───── DATA LISTING ─────
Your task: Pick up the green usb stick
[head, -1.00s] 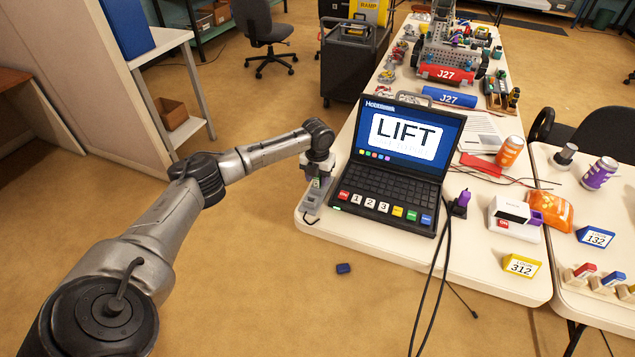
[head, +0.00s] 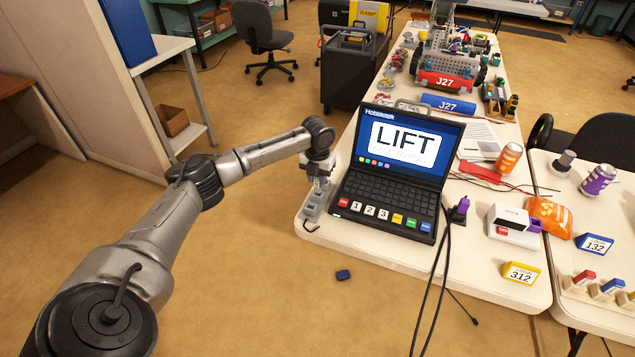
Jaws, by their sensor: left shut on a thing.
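My left gripper (head: 317,180) points down over a small grey holder (head: 313,207) at the table's left edge, beside the laptop. Its jaws are shut on a small thing, of which only a tiny greenish patch shows between the fingertips; I take it for the green usb stick (head: 316,184). The fingers hide most of it, and I cannot tell whether it is clear of the holder. My right gripper is not in view.
The open laptop (head: 391,184) showing LIFT stands close to the right of the gripper. A purple plug (head: 461,208) with black cables lies right of it. A small blue block (head: 343,274) lies on the floor. The space left of the table is open floor.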

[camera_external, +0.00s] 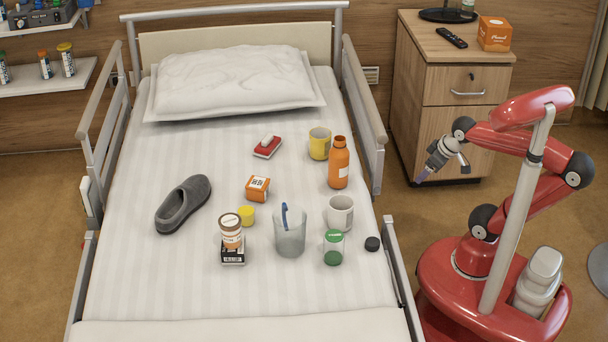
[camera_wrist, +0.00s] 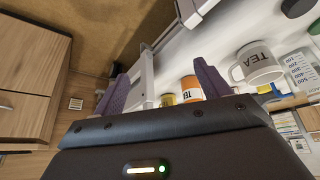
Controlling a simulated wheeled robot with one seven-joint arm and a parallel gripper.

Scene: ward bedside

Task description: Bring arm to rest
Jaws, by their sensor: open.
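My gripper (camera_external: 424,174) is to the right of the bed, beyond its right side rail and in front of the bedside cabinet. It points down and to the left, clear of the bed. In the wrist view its two purple fingers (camera_wrist: 160,90) stand wide apart with nothing between them. My red arm is folded above its base at the right.
The bed (camera_external: 130,290) carries a grey slipper (camera_external: 183,203), an orange bottle (camera_external: 338,165), a yellow mug (camera_external: 319,144), a white mug (camera_external: 340,213), a clear beaker (camera_external: 289,238) and several small items. The bed rail (camera_external: 362,110) and wooden cabinet (camera_external: 410,100) stand near my gripper.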

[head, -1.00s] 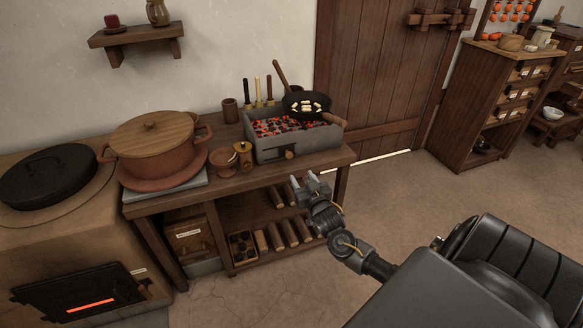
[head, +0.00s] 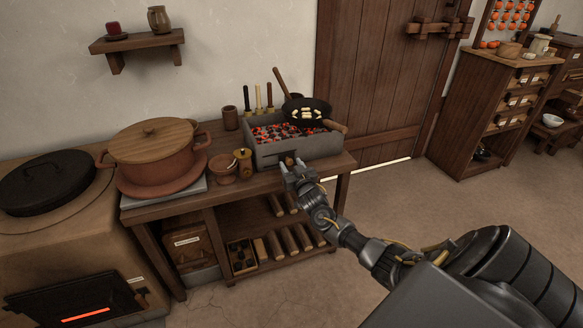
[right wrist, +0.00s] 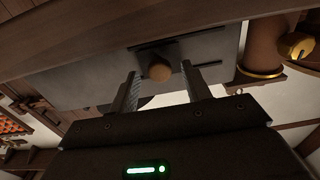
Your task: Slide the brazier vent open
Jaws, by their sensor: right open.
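The grey brazier (head: 318,147) stands on the wooden bench, full of glowing coals. Its front carries the vent, a dark plate (head: 287,158) with a round wooden knob, which my right gripper partly hides in the head view. In the right wrist view the knob (right wrist: 160,72) shows clearly on the brazier's front wall (right wrist: 90,80), beside dark rails. My right gripper (head: 293,167) is open, just in front of the vent. In the right wrist view its fingers (right wrist: 160,86) stand on either side of the knob, with gaps to both. My left gripper is not in view.
A dark pan (head: 308,112) sits over the brazier. A brass-coloured pot (head: 243,166) and a clay bowl (head: 222,170) stand close to its left. A large lidded pot (head: 155,160) is further left. The floor in front of the bench is clear.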

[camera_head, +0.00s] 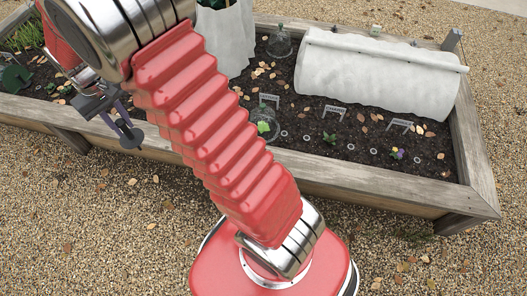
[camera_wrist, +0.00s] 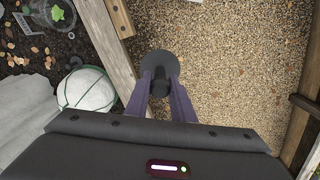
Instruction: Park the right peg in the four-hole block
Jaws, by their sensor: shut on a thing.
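My gripper (camera_wrist: 160,88) is shut on a dark grey piece with a wide round disc (camera_wrist: 158,64) and a short knob. I cannot tell whether this is the right peg. In the head view my gripper (camera_head: 120,122) hangs at the left, in front of the raised bed's front board, and the dark disc (camera_head: 131,138) shows at its tips. In the wrist view the piece is over gravel, apart from the bed's edge. I cannot make out a four-hole block in either view.
A raised bed (camera_head: 330,182) holds a white covered tunnel (camera_head: 375,75), glass cloches (camera_head: 280,43), labels and seedlings. A white round thing with green bands (camera_wrist: 88,88) lies left of my fingers. Another wooden edge (camera_wrist: 299,120) stands at right. Gravel (camera_wrist: 235,60) between is clear.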

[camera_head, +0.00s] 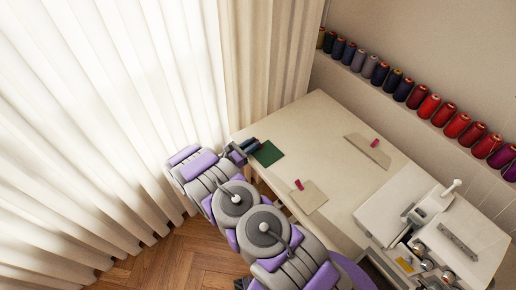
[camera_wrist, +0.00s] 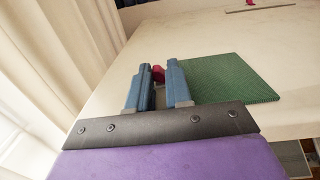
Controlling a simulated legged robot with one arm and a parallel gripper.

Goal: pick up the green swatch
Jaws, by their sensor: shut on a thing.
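My gripper (camera_head: 249,145) is at the table's left edge, beside the swatch. In the wrist view my gripper (camera_wrist: 160,73) has its two blue fingers closed on a small dark pink handle (camera_wrist: 158,75). Most of the handle is hidden by the fingers, and its join with the swatch is not visible.
The pale table (camera_head: 318,128) also bears two beige swatches (camera_head: 313,197) (camera_head: 379,153) with pink handles, and a white sewing machine (camera_head: 435,235) at the right. Thread spools (camera_head: 428,106) line a wall shelf. A white curtain (camera_head: 100,120) hangs close on the left.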

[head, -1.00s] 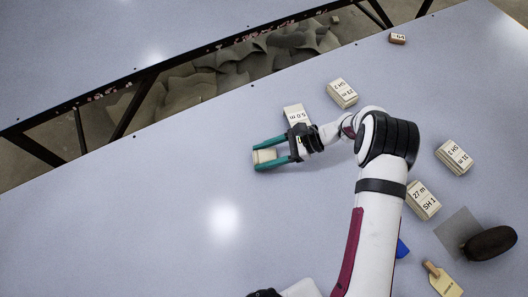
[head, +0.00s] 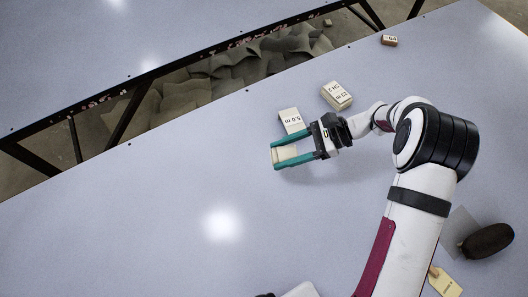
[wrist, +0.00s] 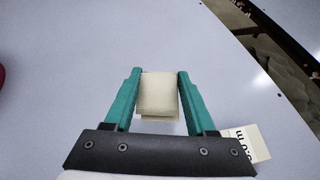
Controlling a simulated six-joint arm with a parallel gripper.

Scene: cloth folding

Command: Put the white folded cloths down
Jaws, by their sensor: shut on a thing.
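My gripper (head: 275,152) has two teal fingers, shut on a cream-white folded cloth (head: 287,154) over the table. In the wrist view, the held cloth (wrist: 158,95) is a small layered stack between the fingers. I cannot tell whether its underside touches the table. A second pale folded piece marked 5.0 m (head: 291,121) lies just behind the gripper; its labelled corner (wrist: 246,141) also shows beside the gripper base in the wrist view. Another folded stack marked 22 m (head: 336,95) lies farther back to the right.
The pale blue-grey table (head: 130,220) is clear to the left and front. A dark-framed gap (head: 235,75) with grey sheets runs behind it. A small brown block (head: 389,40) stands at the back. A dark rounded object (head: 487,241) and a yellow tag (head: 445,283) lie at the right.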

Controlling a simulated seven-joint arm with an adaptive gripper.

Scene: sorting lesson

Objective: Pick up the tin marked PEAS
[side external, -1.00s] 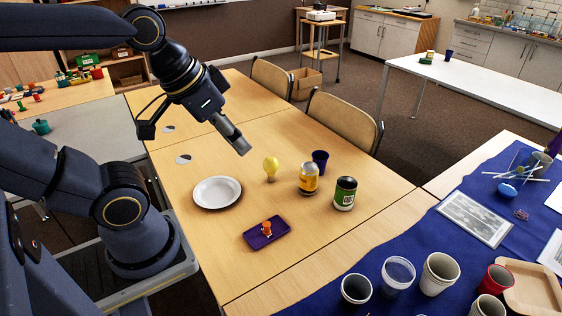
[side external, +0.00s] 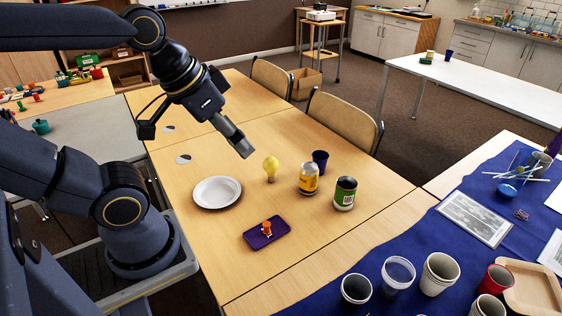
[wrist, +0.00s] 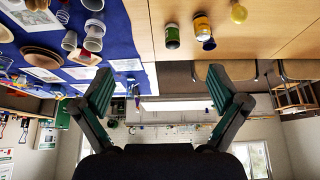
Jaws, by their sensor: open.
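A green tin (side external: 345,194) with a dark top and a pale label patch stands upright on the wooden table; its lettering is too small to read. It also shows in the wrist view (wrist: 172,37), upside down. A yellow tin (side external: 308,179) stands just left of it in the side view and also shows in the wrist view (wrist: 202,26). I cannot read PEAS on either tin. My gripper (side external: 243,151) is in the air above the table, left of both tins and apart from them. In the wrist view my gripper (wrist: 160,84) has its fingers wide apart with nothing between them.
A yellow bulb (side external: 270,168) and dark blue cup (side external: 320,161) stand near the tins. A white plate (side external: 217,192) and a purple tray (side external: 281,237) with an orange piece (side external: 266,228) lie nearer. Several cups crowd the blue cloth (side external: 398,246) at right.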

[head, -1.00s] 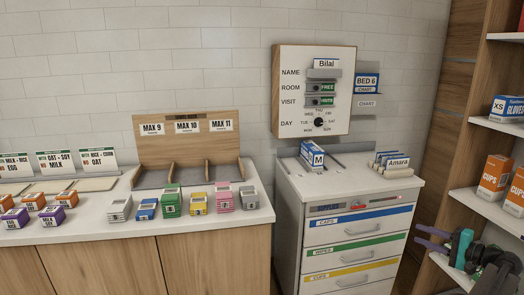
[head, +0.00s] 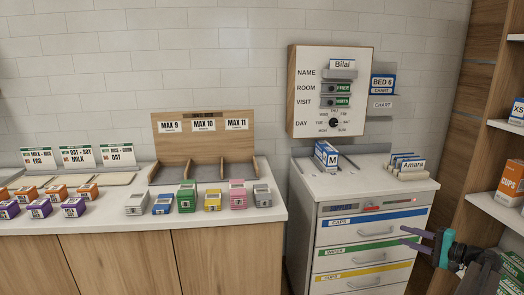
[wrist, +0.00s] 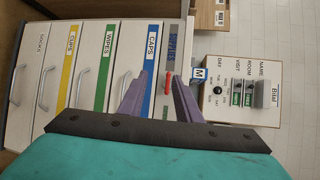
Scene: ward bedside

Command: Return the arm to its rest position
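My gripper (head: 412,237) is at the lower right of the head view, in front of the drawer cabinet's right side. Its two purple fingers stand apart with nothing between them. In the wrist view my gripper (wrist: 160,97) also shows open and empty, with the cabinet's drawer fronts (wrist: 92,62) behind it. My arm reaches in from the lower right corner of the head view, and most of it is out of frame.
The drawer cabinet (head: 366,187) carries a blue-and-white M box (head: 326,156) and an Amara card rack (head: 409,167). A wall board (head: 331,90) hangs above. Shelves (head: 497,205) stand close at the right. A counter (head: 110,218) with small boxes and bins is left.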

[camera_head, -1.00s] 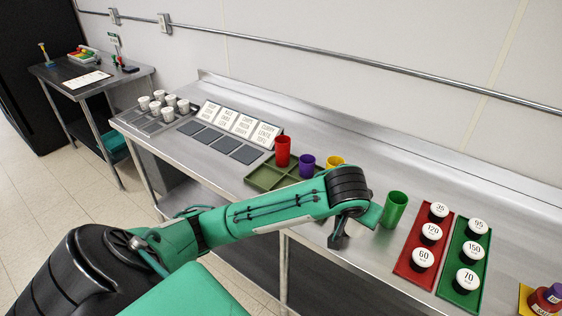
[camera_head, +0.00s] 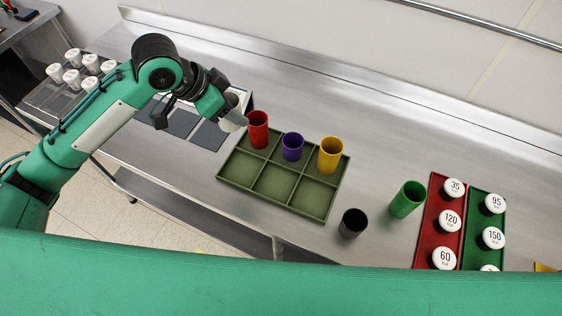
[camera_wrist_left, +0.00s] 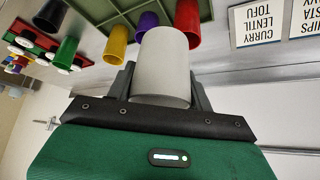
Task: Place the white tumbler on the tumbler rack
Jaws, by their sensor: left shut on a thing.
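My left gripper (camera_head: 222,108) is shut on the white tumbler (camera_wrist_left: 162,68), with its jaws on either side of it. The white tumbler also shows in the head view (camera_head: 237,117), partly hidden by the gripper, near the rack's back left corner. The tumbler rack (camera_head: 268,206) is an olive-green tray with compartments on the steel counter. A red tumbler (camera_head: 258,130), a purple tumbler (camera_head: 292,147) and a yellow tumbler (camera_head: 330,156) stand in its back row. The front row is empty. My right gripper does not show.
A black tumbler (camera_head: 352,223) and a green tumbler (camera_head: 407,199) stand right of the rack. Red (camera_head: 432,226) and green (camera_head: 486,214) trays hold white numbered discs. Dark mats (camera_head: 208,135), cards and several white cups (camera_head: 72,58) are at the left. My green arm crosses the bottom.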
─────
GIVEN REQUEST:
Print the complete listing exactly as it stands, without its pictures.

TASK OUTPUT:
Your task: Pick up the green usb stick
[head, -1.00s] 
[head, +0.00s] 
Jaws, by their sensor: left shut on a thing.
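My left gripper (head: 317,180) points down over a small grey holder (head: 313,207) at the table's left edge, beside the laptop. Its jaws are shut on a small thing, of which only a tiny greenish patch shows between the fingertips; I take it for the green usb stick (head: 316,184). The fingers hide most of it, and I cannot tell whether it is clear of the holder. My right gripper is not in view.
The open laptop (head: 391,184) showing LIFT stands close to the right of the gripper. A purple plug (head: 461,208) with black cables lies right of it. A small blue block (head: 343,274) lies on the floor. The space left of the table is open floor.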

[camera_external, +0.00s] 
[camera_wrist, +0.00s] 
Controlling a simulated wheeled robot with one seven-joint arm and a parallel gripper.

Scene: ward bedside

Task description: Bring arm to rest
Jaws, by their sensor: open.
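My gripper (camera_external: 424,174) is to the right of the bed, beyond its right side rail and in front of the bedside cabinet. It points down and to the left, clear of the bed. In the wrist view its two purple fingers (camera_wrist: 160,90) stand wide apart with nothing between them. My red arm is folded above its base at the right.
The bed (camera_external: 130,290) carries a grey slipper (camera_external: 183,203), an orange bottle (camera_external: 338,165), a yellow mug (camera_external: 319,144), a white mug (camera_external: 340,213), a clear beaker (camera_external: 289,238) and several small items. The bed rail (camera_external: 362,110) and wooden cabinet (camera_external: 410,100) stand near my gripper.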

[head, -1.00s] 
[head, +0.00s] 
[right wrist, +0.00s] 
Your task: Slide the brazier vent open
Jaws, by their sensor: right open.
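The grey brazier (head: 318,147) stands on the wooden bench, full of glowing coals. Its front carries the vent, a dark plate (head: 287,158) with a round wooden knob, which my right gripper partly hides in the head view. In the right wrist view the knob (right wrist: 160,72) shows clearly on the brazier's front wall (right wrist: 90,80), beside dark rails. My right gripper (head: 293,167) is open, just in front of the vent. In the right wrist view its fingers (right wrist: 160,86) stand on either side of the knob, with gaps to both. My left gripper is not in view.
A dark pan (head: 308,112) sits over the brazier. A brass-coloured pot (head: 243,166) and a clay bowl (head: 222,170) stand close to its left. A large lidded pot (head: 155,160) is further left. The floor in front of the bench is clear.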

[camera_head, +0.00s] 
[camera_wrist, +0.00s] 
Instruction: Park the right peg in the four-hole block
Jaws, by their sensor: shut on a thing.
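My gripper (camera_wrist: 160,88) is shut on a dark grey piece with a wide round disc (camera_wrist: 158,64) and a short knob. I cannot tell whether this is the right peg. In the head view my gripper (camera_head: 120,122) hangs at the left, in front of the raised bed's front board, and the dark disc (camera_head: 131,138) shows at its tips. In the wrist view the piece is over gravel, apart from the bed's edge. I cannot make out a four-hole block in either view.
A raised bed (camera_head: 330,182) holds a white covered tunnel (camera_head: 375,75), glass cloches (camera_head: 280,43), labels and seedlings. A white round thing with green bands (camera_wrist: 88,88) lies left of my fingers. Another wooden edge (camera_wrist: 299,120) stands at right. Gravel (camera_wrist: 235,60) between is clear.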

[camera_head, +0.00s] 
[camera_wrist, +0.00s] 
Controlling a simulated legged robot with one arm and a parallel gripper.

Goal: pick up the green swatch
Jaws, by their sensor: shut on a thing.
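My gripper (camera_head: 249,145) is at the table's left edge, beside the swatch. In the wrist view my gripper (camera_wrist: 160,73) has its two blue fingers closed on a small dark pink handle (camera_wrist: 158,75). Most of the handle is hidden by the fingers, and its join with the swatch is not visible.
The pale table (camera_head: 318,128) also bears two beige swatches (camera_head: 313,197) (camera_head: 379,153) with pink handles, and a white sewing machine (camera_head: 435,235) at the right. Thread spools (camera_head: 428,106) line a wall shelf. A white curtain (camera_head: 100,120) hangs close on the left.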

[head, -1.00s] 
[head, +0.00s] 
[wrist, +0.00s] 
Controlling a simulated six-joint arm with a parallel gripper.

Scene: cloth folding

Command: Put the white folded cloths down
Jaws, by their sensor: shut on a thing.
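My gripper (head: 275,152) has two teal fingers, shut on a cream-white folded cloth (head: 287,154) over the table. In the wrist view, the held cloth (wrist: 158,95) is a small layered stack between the fingers. I cannot tell whether its underside touches the table. A second pale folded piece marked 5.0 m (head: 291,121) lies just behind the gripper; its labelled corner (wrist: 246,141) also shows beside the gripper base in the wrist view. Another folded stack marked 22 m (head: 336,95) lies farther back to the right.
The pale blue-grey table (head: 130,220) is clear to the left and front. A dark-framed gap (head: 235,75) with grey sheets runs behind it. A small brown block (head: 389,40) stands at the back. A dark rounded object (head: 487,241) and a yellow tag (head: 445,283) lie at the right.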

Controlling a simulated seven-joint arm with an adaptive gripper.

Scene: sorting lesson

Objective: Pick up the tin marked PEAS
[side external, -1.00s] 
[side external, +0.00s] 
[wrist, +0.00s] 
Jaws, by their sensor: open.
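A green tin (side external: 345,194) with a dark top and a pale label patch stands upright on the wooden table; its lettering is too small to read. It also shows in the wrist view (wrist: 172,37), upside down. A yellow tin (side external: 308,179) stands just left of it in the side view and also shows in the wrist view (wrist: 202,26). I cannot read PEAS on either tin. My gripper (side external: 243,151) is in the air above the table, left of both tins and apart from them. In the wrist view my gripper (wrist: 160,84) has its fingers wide apart with nothing between them.
A yellow bulb (side external: 270,168) and dark blue cup (side external: 320,161) stand near the tins. A white plate (side external: 217,192) and a purple tray (side external: 281,237) with an orange piece (side external: 266,228) lie nearer. Several cups crowd the blue cloth (side external: 398,246) at right.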

[head, -1.00s] 
[head, +0.00s] 
[wrist, +0.00s] 
Scene: ward bedside

Command: Return the arm to its rest position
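My gripper (head: 412,237) is at the lower right of the head view, in front of the drawer cabinet's right side. Its two purple fingers stand apart with nothing between them. In the wrist view my gripper (wrist: 160,97) also shows open and empty, with the cabinet's drawer fronts (wrist: 92,62) behind it. My arm reaches in from the lower right corner of the head view, and most of it is out of frame.
The drawer cabinet (head: 366,187) carries a blue-and-white M box (head: 326,156) and an Amara card rack (head: 409,167). A wall board (head: 331,90) hangs above. Shelves (head: 497,205) stand close at the right. A counter (head: 110,218) with small boxes and bins is left.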

[camera_head, -1.00s] 
[camera_head, +0.00s] 
[camera_wrist_left, +0.00s] 
Task: Place the white tumbler on the tumbler rack
Jaws, by their sensor: left shut on a thing.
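My left gripper (camera_head: 222,108) is shut on the white tumbler (camera_wrist_left: 162,68), with its jaws on either side of it. The white tumbler also shows in the head view (camera_head: 237,117), partly hidden by the gripper, near the rack's back left corner. The tumbler rack (camera_head: 268,206) is an olive-green tray with compartments on the steel counter. A red tumbler (camera_head: 258,130), a purple tumbler (camera_head: 292,147) and a yellow tumbler (camera_head: 330,156) stand in its back row. The front row is empty. My right gripper does not show.
A black tumbler (camera_head: 352,223) and a green tumbler (camera_head: 407,199) stand right of the rack. Red (camera_head: 432,226) and green (camera_head: 486,214) trays hold white numbered discs. Dark mats (camera_head: 208,135), cards and several white cups (camera_head: 72,58) are at the left. My green arm crosses the bottom.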

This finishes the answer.